| SUPPLIED MATERIAL |
▼
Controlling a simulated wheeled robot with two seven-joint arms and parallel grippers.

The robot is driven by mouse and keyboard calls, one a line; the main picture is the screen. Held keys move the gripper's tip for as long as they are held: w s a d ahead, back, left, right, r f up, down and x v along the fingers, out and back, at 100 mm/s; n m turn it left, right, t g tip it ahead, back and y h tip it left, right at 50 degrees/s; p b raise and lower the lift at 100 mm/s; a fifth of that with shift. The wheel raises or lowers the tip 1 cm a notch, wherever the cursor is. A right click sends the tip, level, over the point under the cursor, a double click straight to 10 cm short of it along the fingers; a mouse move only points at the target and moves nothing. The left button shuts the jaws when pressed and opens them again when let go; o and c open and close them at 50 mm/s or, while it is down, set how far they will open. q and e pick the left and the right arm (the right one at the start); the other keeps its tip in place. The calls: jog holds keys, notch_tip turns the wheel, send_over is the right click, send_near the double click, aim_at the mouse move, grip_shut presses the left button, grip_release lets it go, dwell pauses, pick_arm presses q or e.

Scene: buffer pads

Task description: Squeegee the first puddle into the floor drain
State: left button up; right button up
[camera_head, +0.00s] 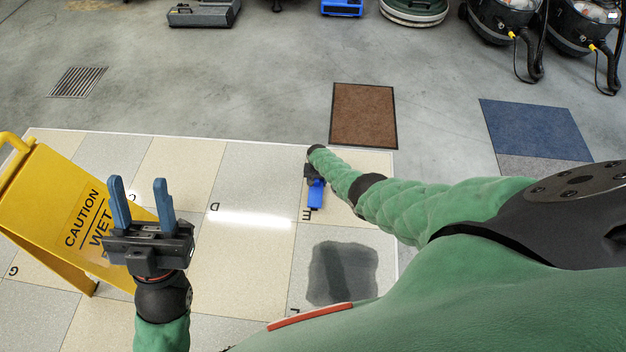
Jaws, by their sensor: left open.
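A dark grey patch with uneven edges (342,272), which looks like a puddle, lies on the tiled floor right of centre, below the letter E. A slotted floor drain (78,82) is set in the grey concrete at the upper left, beyond the tiles. My left gripper (140,203) is open and empty, its two blue fingers apart, in front of the yellow sign. My right gripper (316,194) is above the tiles near the letter E, beyond the patch. Its fingers overlap in this view, so its opening is unclear. I make out no squeegee.
A yellow caution sign (50,205) stands at the left, close to my left gripper. A brown mat (363,116) lies beyond the tiles and a blue mat (534,131) lies at the right. Cleaning machines (505,25) line the back. The concrete around the drain is clear.

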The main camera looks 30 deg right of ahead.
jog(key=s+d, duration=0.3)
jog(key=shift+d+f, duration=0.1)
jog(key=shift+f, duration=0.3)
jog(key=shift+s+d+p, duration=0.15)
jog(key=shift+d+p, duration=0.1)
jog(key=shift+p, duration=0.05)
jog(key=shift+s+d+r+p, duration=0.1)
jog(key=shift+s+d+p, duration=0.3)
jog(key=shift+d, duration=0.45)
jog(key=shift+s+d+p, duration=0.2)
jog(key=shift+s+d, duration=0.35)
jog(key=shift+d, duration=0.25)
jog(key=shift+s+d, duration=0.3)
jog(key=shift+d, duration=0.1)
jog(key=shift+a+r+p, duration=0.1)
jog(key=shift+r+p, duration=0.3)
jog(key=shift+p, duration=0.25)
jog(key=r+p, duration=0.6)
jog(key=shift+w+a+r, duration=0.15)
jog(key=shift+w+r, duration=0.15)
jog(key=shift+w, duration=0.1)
▲
| WHAT TO WORK ON |
Reproduce every line exactly and omit all pictures.

| RESPONSE TO THE TASK |
Controlling a simulated wheeled robot with two seven-joint arms and parallel grippers.

The robot is driven by mouse and keyboard calls, one a line; the main picture is the screen. Held keys move the gripper's tip for as long as they are held: w s a d ahead, back, left, right, r f up, down and x v along the fingers, out and back, at 100 mm/s; n m turn it left, right, t g tip it ahead, back and y h tip it left, right at 50 degrees/s; p b raise and lower the lift at 100 mm/s; a fifth of that with shift. The wheel raises or lowers the tip 1 cm a notch, wherever the cursor is. A right click sends the tip, level, over the point under the cursor, a double click straight to 10 cm short of it along the fingers; a mouse move only points at the target and moves nothing. The left button shuts the jaws when pressed and opens them again when let go; o and c open and close them at 50 mm/s or, while it is down, set how far they will open. q and e pick the left and the right arm (the right one at the start); the other keeps its tip in place. The calls: jog holds keys, notch_tip turns the wheel, send_over is the right click, send_near the double click, aim_at the mouse move, grip_shut presses the left button, grip_release lets it go, dwell pauses, pick_arm presses q or e.

Scene: buffer pads

Task description: Squeegee the first puddle into the floor drain
State: left button up; right button up
[camera_head, +0.00s] 
Jaws, by their sensor: left open.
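A dark grey patch with uneven edges (342,272), which looks like a puddle, lies on the tiled floor right of centre, below the letter E. A slotted floor drain (78,82) is set in the grey concrete at the upper left, beyond the tiles. My left gripper (140,203) is open and empty, its two blue fingers apart, in front of the yellow sign. My right gripper (316,194) is above the tiles near the letter E, beyond the patch. Its fingers overlap in this view, so its opening is unclear. I make out no squeegee.
A yellow caution sign (50,205) stands at the left, close to my left gripper. A brown mat (363,116) lies beyond the tiles and a blue mat (534,131) lies at the right. Cleaning machines (505,25) line the back. The concrete around the drain is clear.

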The main camera looks 30 deg right of ahead.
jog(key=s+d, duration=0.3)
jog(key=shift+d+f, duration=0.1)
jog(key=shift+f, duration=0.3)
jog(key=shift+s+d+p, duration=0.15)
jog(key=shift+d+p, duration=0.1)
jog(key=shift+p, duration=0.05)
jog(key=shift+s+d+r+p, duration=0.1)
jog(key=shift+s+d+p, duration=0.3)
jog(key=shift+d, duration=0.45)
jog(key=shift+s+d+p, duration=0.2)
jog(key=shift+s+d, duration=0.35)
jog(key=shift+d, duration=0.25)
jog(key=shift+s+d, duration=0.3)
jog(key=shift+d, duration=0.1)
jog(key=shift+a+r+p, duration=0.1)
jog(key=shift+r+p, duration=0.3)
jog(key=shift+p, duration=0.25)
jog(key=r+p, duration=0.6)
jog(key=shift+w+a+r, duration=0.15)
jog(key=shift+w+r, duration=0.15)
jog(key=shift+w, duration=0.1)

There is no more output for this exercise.